Robot episode records:
╭──

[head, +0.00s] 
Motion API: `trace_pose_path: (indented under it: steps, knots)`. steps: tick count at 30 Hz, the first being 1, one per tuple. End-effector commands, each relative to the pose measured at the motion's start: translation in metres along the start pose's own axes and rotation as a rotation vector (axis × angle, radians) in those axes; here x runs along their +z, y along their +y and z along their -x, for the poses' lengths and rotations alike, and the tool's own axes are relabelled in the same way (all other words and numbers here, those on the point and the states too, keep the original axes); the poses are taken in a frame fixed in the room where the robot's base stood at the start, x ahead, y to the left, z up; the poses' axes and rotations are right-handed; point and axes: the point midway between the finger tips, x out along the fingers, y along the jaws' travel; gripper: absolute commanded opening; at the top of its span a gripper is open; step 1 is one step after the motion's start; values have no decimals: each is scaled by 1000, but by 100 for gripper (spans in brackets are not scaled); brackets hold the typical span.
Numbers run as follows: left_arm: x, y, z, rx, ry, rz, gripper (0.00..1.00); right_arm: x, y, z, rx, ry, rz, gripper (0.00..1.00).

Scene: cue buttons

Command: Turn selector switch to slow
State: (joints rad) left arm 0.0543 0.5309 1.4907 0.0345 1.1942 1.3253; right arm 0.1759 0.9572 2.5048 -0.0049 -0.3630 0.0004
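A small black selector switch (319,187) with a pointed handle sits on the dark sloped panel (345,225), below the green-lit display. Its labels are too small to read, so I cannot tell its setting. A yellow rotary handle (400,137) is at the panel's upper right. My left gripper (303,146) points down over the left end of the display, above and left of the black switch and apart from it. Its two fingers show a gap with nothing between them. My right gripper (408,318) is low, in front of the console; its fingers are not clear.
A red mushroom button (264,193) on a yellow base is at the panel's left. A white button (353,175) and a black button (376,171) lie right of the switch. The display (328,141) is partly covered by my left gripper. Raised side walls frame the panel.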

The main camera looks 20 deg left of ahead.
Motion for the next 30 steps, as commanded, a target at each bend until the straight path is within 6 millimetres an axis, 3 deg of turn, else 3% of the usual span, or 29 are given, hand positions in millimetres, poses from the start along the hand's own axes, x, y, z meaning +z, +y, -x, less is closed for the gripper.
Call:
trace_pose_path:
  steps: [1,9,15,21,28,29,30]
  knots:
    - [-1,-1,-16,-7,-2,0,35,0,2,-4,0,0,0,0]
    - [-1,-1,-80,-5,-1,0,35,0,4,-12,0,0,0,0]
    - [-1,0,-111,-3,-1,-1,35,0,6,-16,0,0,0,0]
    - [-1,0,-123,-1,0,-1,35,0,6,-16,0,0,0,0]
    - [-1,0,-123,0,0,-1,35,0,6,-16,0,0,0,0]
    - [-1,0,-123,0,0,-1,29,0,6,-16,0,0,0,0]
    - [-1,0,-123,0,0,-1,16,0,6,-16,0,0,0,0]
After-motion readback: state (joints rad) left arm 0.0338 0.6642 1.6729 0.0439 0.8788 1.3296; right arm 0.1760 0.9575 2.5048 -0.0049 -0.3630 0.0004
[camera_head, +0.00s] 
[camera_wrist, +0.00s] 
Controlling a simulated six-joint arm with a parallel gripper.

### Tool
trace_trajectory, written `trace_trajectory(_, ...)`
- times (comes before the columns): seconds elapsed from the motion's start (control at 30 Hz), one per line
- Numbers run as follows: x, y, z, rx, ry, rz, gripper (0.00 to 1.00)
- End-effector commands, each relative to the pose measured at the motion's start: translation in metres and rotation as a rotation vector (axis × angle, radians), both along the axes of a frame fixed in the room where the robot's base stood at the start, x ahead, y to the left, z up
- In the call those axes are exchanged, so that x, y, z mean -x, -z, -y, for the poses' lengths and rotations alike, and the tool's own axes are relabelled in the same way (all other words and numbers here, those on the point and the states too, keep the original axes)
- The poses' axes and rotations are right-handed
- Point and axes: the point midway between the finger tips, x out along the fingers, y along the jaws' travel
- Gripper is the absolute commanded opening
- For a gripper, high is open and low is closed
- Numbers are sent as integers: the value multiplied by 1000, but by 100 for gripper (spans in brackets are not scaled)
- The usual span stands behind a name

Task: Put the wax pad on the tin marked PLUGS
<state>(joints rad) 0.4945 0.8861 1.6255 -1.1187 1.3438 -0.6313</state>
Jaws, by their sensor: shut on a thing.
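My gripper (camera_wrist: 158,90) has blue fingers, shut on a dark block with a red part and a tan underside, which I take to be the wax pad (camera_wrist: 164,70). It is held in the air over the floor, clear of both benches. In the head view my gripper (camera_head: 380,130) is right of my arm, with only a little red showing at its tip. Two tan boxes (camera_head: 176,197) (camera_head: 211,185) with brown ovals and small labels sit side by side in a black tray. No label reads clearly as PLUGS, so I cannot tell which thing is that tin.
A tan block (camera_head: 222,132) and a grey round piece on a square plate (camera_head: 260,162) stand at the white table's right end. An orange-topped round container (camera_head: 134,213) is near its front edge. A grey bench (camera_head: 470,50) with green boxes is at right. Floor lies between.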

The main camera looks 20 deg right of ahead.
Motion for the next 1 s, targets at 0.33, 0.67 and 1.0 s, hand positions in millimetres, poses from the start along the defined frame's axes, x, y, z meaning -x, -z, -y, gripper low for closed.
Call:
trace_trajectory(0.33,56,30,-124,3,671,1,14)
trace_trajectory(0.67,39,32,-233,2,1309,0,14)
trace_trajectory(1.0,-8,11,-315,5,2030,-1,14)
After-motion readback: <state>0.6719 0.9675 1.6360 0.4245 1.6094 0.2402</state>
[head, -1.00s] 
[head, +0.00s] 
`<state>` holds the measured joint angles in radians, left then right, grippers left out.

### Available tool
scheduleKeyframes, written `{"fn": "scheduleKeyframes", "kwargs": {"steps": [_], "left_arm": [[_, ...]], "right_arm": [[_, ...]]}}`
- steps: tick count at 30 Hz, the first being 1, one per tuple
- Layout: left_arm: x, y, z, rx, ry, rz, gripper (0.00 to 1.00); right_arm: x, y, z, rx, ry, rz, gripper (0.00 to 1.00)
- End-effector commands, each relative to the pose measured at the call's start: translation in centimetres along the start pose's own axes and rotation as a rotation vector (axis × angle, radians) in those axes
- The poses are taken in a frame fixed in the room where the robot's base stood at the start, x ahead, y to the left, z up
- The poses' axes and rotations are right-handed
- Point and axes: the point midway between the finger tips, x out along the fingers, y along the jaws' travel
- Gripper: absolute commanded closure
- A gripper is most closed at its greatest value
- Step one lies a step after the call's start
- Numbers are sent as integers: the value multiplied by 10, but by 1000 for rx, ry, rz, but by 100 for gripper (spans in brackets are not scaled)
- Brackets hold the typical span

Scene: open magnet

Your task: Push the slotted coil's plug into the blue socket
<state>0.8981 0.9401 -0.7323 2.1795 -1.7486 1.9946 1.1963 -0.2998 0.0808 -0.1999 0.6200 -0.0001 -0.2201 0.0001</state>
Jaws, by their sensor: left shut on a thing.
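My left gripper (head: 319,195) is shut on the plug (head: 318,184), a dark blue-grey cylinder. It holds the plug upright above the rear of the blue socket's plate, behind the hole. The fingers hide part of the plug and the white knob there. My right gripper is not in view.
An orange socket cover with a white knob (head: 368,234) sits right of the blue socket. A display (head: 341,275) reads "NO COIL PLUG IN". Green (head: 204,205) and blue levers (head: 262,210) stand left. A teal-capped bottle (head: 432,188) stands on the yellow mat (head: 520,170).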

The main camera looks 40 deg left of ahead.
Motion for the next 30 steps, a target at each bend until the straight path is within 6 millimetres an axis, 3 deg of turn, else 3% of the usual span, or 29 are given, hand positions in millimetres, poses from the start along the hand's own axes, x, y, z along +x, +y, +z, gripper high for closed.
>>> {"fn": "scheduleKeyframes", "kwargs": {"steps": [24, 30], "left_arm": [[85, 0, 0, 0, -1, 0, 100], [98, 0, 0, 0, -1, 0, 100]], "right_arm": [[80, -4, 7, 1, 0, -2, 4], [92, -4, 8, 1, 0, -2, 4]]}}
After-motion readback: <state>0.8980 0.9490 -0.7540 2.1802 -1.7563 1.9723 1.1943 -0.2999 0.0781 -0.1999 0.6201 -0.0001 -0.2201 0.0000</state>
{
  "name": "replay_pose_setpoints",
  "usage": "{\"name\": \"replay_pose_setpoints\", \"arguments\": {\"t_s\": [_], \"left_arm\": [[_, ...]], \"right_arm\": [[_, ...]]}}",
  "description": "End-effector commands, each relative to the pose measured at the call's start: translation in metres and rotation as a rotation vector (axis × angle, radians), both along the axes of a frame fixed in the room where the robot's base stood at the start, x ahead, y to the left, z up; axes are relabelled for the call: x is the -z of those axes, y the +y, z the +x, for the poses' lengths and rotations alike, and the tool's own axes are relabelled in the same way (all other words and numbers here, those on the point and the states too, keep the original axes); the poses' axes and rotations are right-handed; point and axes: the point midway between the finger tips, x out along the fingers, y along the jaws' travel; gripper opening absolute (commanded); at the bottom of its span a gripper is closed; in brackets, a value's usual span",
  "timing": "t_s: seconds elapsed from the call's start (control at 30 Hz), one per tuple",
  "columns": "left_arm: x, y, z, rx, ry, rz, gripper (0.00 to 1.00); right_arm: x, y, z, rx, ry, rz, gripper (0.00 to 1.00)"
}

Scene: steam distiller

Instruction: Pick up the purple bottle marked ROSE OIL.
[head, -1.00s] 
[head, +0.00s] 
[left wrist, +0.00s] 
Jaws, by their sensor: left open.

╰──

AIM OF THE TASK:
Quote only the stretch of lines that starts the data above and ends with the line containing "Command: Turn selector switch to slow", both included.

RESULT OF THIS EXERCISE:
[head, +0.00s] 
Motion API: `trace_pose_path: (indented under it: steps, knots)`. steps: tick count at 30 Hz, the first being 1, one per tuple. End-effector commands, each relative to the pose measured at the motion's start: translation in metres along the start pose's own axes and rotation as a rotation vector (axis × angle, radians) in those axes; here x runs along their +z, y along their +y and z along their -x, for the poses' lengths and rotations alike, and the tool's own axes are relabelled in the same way (all other words and numbers here, those on the point and the states too, keep the original axes); the poses are taken in a frame fixed in the room where the robot's base stood at the start, x ahead, y to the left, z up; the poses' axes and rotations are right-handed; point and axes: the point midway between the finger tips, x out along the fingers, y along the jaws' travel; gripper: absolute commanded opening; at the top of its span a gripper is open; step 1 is one step after the motion's start; values have no decimals: each is scaled by 1000, but by 100 for gripper (spans in brackets are not scaled); brackets hold the typical span.
Numbers run as follows: left_arm: x, y, z, rx, ry, rz, gripper (0.00..1.00); right_arm: x, y, z, rx, ry, rz, gripper (0.00..1.00).

Scene: cue buttons

Command: Turn selector switch to slow

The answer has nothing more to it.